:: Data shown ::

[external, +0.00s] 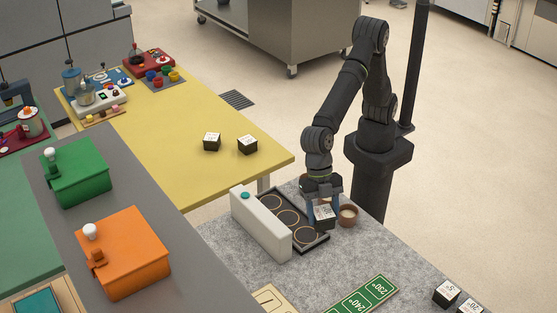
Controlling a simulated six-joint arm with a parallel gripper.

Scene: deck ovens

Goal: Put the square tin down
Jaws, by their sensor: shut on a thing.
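My gripper (322,206) points down, with its blue fingers shut on a small dark square block with a pale, marked top, which I take as the square tin (325,222). The tin looks upright, at the right edge of a dark tray (318,246) with round ring marks. The fingers hide part of the tin. I cannot tell whether its underside touches anything. A small brown bowl (348,222) stands close on its right.
A white box with a teal button (262,228) borders the tray on its left. Similar dark blocks stand on the yellow table (212,143) and at the grey counter's front right (446,293). A green temperature board (362,300) lies in front. Bare grey counter (385,250) lies right of the bowl.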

:::

# Given instruction
All of the data above should be transcribed verbatim, with pictures omitted.

# Output for this task
[external, +0.00s] 
Controlling a simulated six-joint arm with a parallel gripper.

Scene: deck ovens

Goal: Put the square tin down
Jaws, by their sensor: shut on a thing.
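My gripper (322,206) points down, with its blue fingers shut on a small dark square block with a pale, marked top, which I take as the square tin (325,222). The tin looks upright, at the right edge of a dark tray (318,246) with round ring marks. The fingers hide part of the tin. I cannot tell whether its underside touches anything. A small brown bowl (348,222) stands close on its right.
A white box with a teal button (262,228) borders the tray on its left. Similar dark blocks stand on the yellow table (212,143) and at the grey counter's front right (446,293). A green temperature board (362,300) lies in front. Bare grey counter (385,250) lies right of the bowl.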

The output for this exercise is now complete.